L’université en général, les facultés de droit et de science politique en particulier, sont des fabriques de l’élite étatique (administrative, judiciaire et militaire). Elle a reçu comme mission de lui inculquer le savoir et parfois le savoir-faire (le cas échéant) mais malheureusement pas le savoir-être (les fameux soft skills d’aujourd’hui – les compétences comportementales, cognitives et personnelles – non pris en compte dans nos différents curricula).
L’université reste de surcroît un centre et en même temps un mécanisme privilégié d’impulsion de la société civile qui doit toujours servir de contrepoids au politique. Dans la philosophie politique occidentale dont nous avons hérité, celui-ci bénéficie de la prérogative, jalousement gardée, de diriger la société contemporaine. Mais, l’Etat contemporain n’est légitime que s’il réunit en permanence les caractéristiques de : état de droit, républicain et démocratique. Or, la mission de cette élite confine à la réalisation de cet objectif majeur.
L’Etat est une institution déséquilibrée au profit du politique
L’Etat en Afrique est un héritage dont l’inventaire est toujours difficile à faire. Métissé, hybride toujours en attente de réforme. Mais l’Etat occidental n’est pas seulement mal reçu ; il est aussi et surtout mal compris.
L’Etat libéral, au sens originel et utilitaire, n’est pas mis au service de la société pour assurer l’ordre mais plutôt pour garantir d’abord aux citoyens l’exercice de leur liberté naturelle et la propriété que celle-ci peut leur procurer.
Cet Etat apparaît le plus souvent sous son visage le plus avenant, le politique qui assure la direction du groupe.
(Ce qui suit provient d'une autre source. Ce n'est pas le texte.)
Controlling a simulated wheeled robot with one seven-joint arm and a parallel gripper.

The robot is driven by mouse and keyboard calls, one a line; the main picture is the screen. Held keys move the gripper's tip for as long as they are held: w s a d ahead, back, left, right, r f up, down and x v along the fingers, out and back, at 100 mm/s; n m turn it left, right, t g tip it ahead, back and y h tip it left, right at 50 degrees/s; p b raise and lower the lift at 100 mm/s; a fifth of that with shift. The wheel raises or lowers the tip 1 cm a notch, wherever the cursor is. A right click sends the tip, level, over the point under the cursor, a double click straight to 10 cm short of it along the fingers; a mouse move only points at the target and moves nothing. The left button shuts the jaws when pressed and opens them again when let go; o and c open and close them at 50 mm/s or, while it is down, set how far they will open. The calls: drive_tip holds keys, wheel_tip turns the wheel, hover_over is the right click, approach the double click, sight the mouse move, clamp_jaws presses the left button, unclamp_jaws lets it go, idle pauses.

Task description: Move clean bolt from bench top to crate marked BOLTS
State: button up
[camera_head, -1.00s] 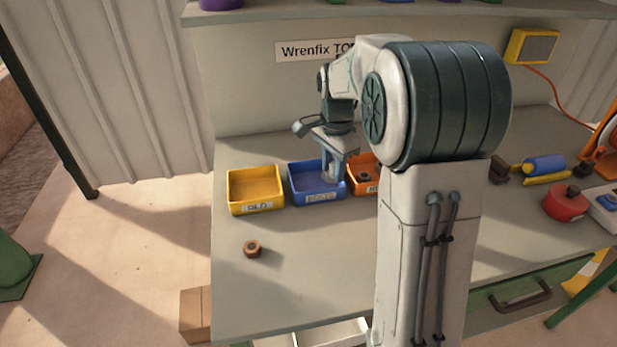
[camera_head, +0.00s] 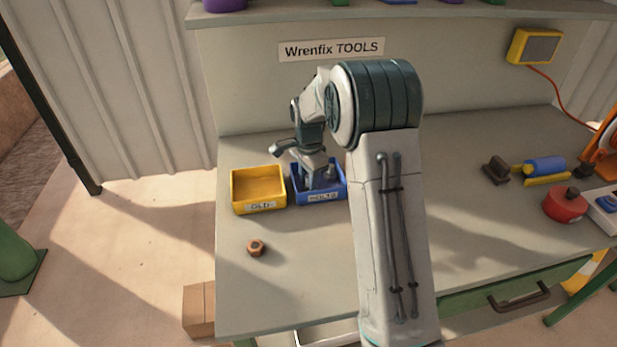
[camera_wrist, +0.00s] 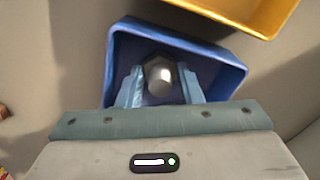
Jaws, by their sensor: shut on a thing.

Mais ce serait trompeur et surtout dangereux de le réduire à celui-ci. La strate politique adossée à la légitimité élective est soumise, comme les autres strates (administrative, judiciaire et militaire), dans l’exécution de sa mission à des critères de performance et de réussite qui ne sont malheureusement jamais, dans le cas de notre pays, mis en œuvre. La reddition des comptes est royalement ignorée. L’explication est à rechercher dans notre histoire politique et le mode de fonctionnement du système politique.
En attendant la réforme de redressement et de remise à l’endroit, il est bon d’inculquer et de ne cesser de rappeler aux autres élites (administrative, judiciaire, militaire, économique, scientifique, religieuse…) que la dignité professionnelle qui fonde leur légitimité n’est pas inférieure à la dignité que confère le mandat politique. Cette vérité doit pouvoir trouver une place dans les curricula de la formation qui est dispensée dans nos établissements supérieurs. En d’autres termes, il faudrait aménager une grande place au savoir-être dans la formation des futurs hauts responsables de l’« Etat ». Mais le bon fonctionnement de celui-ci ne peut reposer que sur des textes de qualité.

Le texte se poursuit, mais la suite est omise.